The Thanksgiving Feast of the Church
Every fourth Thursday in November, citizens of the United States hold a national day of thanksgiving that is celebrated by family feasts. But do you know the origin and significance of the family "Thanksgiving Feast" of the Catholic Church? The observance of a meal to celebrate the intimacy of fellowship became an established practice since the time of Noah when mankind was first given permission to eat the meat of animals (Gen 9:3-4). It was a sign that those who had eaten or "broken bread" together and consumed a common substance had a mutual relationship. Likewise, for people in a covenant relationship with God, fellowship (communion) with God was celebrated in a sacred meal of thanksgiving that was a symbol of covenant union and continuation.

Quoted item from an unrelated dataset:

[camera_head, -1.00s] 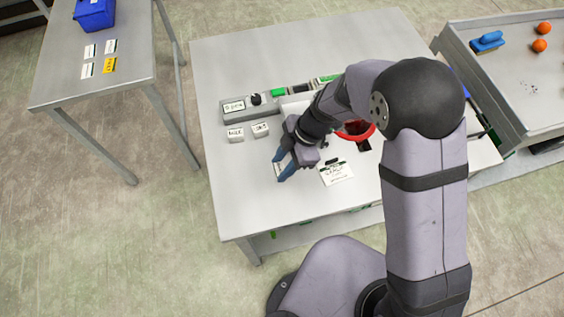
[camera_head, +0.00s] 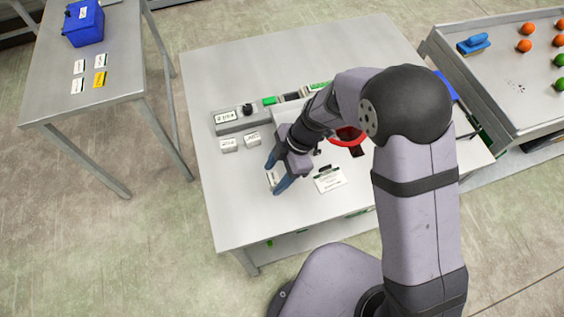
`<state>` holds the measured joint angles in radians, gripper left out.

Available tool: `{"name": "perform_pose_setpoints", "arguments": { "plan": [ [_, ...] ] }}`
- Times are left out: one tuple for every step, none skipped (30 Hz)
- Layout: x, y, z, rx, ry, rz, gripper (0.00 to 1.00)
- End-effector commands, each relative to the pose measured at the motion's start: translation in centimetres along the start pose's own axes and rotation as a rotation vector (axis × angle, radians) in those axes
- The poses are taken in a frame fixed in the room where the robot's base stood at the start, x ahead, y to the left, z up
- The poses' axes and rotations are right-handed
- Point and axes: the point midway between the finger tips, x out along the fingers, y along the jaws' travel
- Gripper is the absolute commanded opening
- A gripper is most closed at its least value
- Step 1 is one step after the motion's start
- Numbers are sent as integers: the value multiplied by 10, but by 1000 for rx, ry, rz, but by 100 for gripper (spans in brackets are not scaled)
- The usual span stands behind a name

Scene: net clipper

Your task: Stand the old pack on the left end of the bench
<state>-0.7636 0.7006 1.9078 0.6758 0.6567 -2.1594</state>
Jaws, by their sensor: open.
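Two small whitish labelled blocks, a left one (camera_head: 228,145) and a right one (camera_head: 252,139), stand side by side on the left part of the grey bench (camera_head: 235,205). My gripper (camera_head: 273,180) is low over the bench, to the right of and nearer than these blocks. Its blue fingers are open, and a small pale labelled item (camera_head: 272,178) shows between the fingertips. I cannot tell whether the fingers touch it. The labels are too small to read, so I cannot tell which thing is the old pack.
A grey box with a black knob (camera_head: 234,119) stands behind the blocks. A white card (camera_head: 329,180) lies right of my gripper. A red ring (camera_head: 347,136) is partly hidden by my arm. A side table (camera_head: 50,95) holds a blue bin (camera_head: 84,25). The bench's front left is clear.

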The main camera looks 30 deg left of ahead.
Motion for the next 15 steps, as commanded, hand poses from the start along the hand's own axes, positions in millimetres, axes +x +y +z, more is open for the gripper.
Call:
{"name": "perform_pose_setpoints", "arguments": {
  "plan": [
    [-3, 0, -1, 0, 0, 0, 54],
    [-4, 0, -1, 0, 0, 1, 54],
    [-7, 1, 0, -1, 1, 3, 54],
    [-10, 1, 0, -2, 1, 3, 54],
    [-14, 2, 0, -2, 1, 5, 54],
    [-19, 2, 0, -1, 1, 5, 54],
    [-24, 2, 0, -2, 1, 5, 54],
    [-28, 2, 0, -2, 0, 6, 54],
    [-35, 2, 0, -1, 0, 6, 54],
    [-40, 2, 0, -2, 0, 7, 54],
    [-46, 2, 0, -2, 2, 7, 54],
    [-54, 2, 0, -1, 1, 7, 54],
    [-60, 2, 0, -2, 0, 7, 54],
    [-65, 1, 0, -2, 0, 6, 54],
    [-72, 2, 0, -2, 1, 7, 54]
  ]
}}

Throughout the celebrations of the children of Israel's liturgical life in the rituals of the Sinai Covenant, the covenant family was commanded to joyfully take part in communion meals known as the "thanksgiving," in Hebrew Todah and in Greek Eucharistia, feast (Lev 7:11-15/7:1-5). The Todah was a sacrifice of praise that celebrated covenant continuation and fellowship in a sacred meal in the presence of God: You must seek Yahweh your God in the place which he will choose from all your tribes, there to set his name and give it a home: that is where you must go ... and that is where you must eat in the presence of Yahweh your God, rejoicing over your labors, you and your households, because Yahweh your God has blessed you ... You must eat these in the presence of Yahweh your God in the place Yahweh your God chooses and there alone, you, your son and your daughter, your serving man and serving woman, and the Levite living in your community, expressing your joy in all your labors in the presence of Yahweh your God (Dt 12:5, 7, 18 New Jerusalem Bible).
The Todah sacrifice was a category of the zevah ha-shelamim, "offerings of peace," and the only communion feast celebrated in the presence of God within the precincts of God's holy Sanctuary. The Todah communion sacrifice was a "free will offering" and embodied a confession of thanksgiving which restored the offerer in peace and fellowship with God. The animal offered in sacrifice could be an unblemished animal from the herd or the flock, male or female (Lev 3:117). In the offering of a communion Todah, the covenant believer expressed gratitude for God's preservation of the individual during a time of great hardship or salvation from a life-threatening event. The animal was offered in sacrifice at God's holy altar; its fat was burned in the altar fire, and its blood was sprinkled around the altar. The meat of the sacrifice was then returned to the offerer to be boiled a pot within the courtyard of the Temple. Accompanying the bloody sacrifice was the non-bloody offering of red wine and loaves of wheat bread (Lev 7:1-5/11-15; 22:20-25; Num 15:7-10). In each case, the offering of the bread and wine became part of the whole sacrifice. The meat of the victim, the bread and the wine were shared in a sacred meal limited to members of the covenant community. Those taking part in the meal included the offerer, his family, and other covenant members who were present; the meal had to be consumed the same day the sacrifice was offered. Eating the sacred meal of the "thanksgiving" Todah in God's presence within the Temple was reminiscent of the delegation representing the community of Israel that consumed a sacred communion meal in the presence of God at the covenant ratification ceremony at Mt. Sinai (Ex 24:9-11).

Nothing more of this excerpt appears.